Wednesday, October 08, 2008

Tribal areas

I found the following explanation of the status of Pakistan's 'tribal areas' by Ashley Trellis at AFFCA Intelligence both clear and rather remarkable, in that what is describe is so very different from what is presented in the news media. Anyway, here it is:
The seven tribal agencies are constitutionally independent states co-equal with Pakistan, not component parts of Pakistan. Their status was negotiated by formal state-to-state treaties, very similar to those negotiated between the United States and various American Indian tribes.

The quintessential agreement that the colonial power, the United Kingdom, reached with the tribes it could not conquer was a grant of total internal government autonomy, but with defense and foreign affairs managed by the central government.

Pakistan as the power that inherited the rights and obligations of the United Kingdom chose, wisely, to honor the colonial agreements. It had less military power than the British to force a legal change, making necessity the mother of invention.

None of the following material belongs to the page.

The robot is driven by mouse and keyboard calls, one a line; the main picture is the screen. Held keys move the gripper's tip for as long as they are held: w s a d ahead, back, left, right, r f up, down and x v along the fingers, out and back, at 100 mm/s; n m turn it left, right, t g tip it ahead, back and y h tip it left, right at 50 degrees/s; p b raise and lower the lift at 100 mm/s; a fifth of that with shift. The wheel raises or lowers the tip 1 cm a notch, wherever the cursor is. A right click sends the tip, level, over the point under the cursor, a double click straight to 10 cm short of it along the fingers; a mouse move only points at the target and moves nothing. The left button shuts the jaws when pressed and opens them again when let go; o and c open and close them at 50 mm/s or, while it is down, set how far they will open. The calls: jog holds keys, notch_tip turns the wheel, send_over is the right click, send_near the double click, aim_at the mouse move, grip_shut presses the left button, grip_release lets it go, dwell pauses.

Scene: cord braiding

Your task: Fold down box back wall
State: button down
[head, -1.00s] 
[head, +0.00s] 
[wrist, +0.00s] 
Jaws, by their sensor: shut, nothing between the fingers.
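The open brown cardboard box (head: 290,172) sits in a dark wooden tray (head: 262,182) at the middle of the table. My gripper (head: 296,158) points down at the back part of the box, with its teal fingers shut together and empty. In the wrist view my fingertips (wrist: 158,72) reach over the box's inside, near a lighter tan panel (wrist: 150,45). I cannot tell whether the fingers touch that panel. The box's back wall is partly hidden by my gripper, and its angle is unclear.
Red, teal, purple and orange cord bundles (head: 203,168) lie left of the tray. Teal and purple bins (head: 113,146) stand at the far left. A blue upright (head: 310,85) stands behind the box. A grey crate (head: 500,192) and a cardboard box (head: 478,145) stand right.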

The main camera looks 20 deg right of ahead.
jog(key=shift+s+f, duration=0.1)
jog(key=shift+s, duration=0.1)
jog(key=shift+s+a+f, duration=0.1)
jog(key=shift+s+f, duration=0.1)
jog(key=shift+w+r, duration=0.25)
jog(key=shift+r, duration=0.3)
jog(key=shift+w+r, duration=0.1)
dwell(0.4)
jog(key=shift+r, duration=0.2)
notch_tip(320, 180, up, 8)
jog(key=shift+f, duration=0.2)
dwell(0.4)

The tribes are under no obligation to respect the Afghanistan border, according to the Pakistan constitution, and also are exempt from border controls and taxation, except as they prescribe for themselves.

Law enforcement and border enforcement are the responsibility of the tribal agencies. This means the Frontier Corps and Constabulary and the tribal lashkars, all of which are locally recruited in all seven agencies. The Pakistan Army has no legal basis for operating in the tribal agencies, except in support of the Frontier Corps. This is how Pakistan was created. The Army’s sole constitutionally authorized mission is to defend the agencies from outside aggression, not invade or occupy them or to enforce Pakistan’s laws and orders. Juridically, the seven agencies are sovereign.

Thus, most conventional theories about international law founder on the two other sources of international law: bilateral agreements or conventions and local laws that relate to international practices.

As for bilateral law and local practices, Afghan governments have accepted in practice the cross-border trade and movements of the Pashtuns in eastern Afghanistan and Pakistan’s tribal agencies. This is, in part, an acknowledgement of a lack of Afghan capability to enforce border controls. However, long before a modern state emerged, governments in Kabul tolerated Pashtun customs that ignored colonial artifices, namely the Durand Line, which Sir Mortimer Durand drew on a map in London in 1893. This remains contested, controversial and never accepted by either modern Pakistan or Afghanistan.

Modern international law, such as the theory of national control, is fundamentally irrelevant to the solution to the Afghanistan and the Pakistan border security problems. Moreover, cross border trade and smuggling have benefited both Afghanistan and Pakistan. Under Pakistan’s constitution, the Pakistan Army has no legal authority to operate in the tribal agencies, which are de jure independent states within the Pakistan federation.
Thus it would seem that current Pakistan army activities in Bajaur are illegal. Doubtless the local population is aware of this, even if we are not.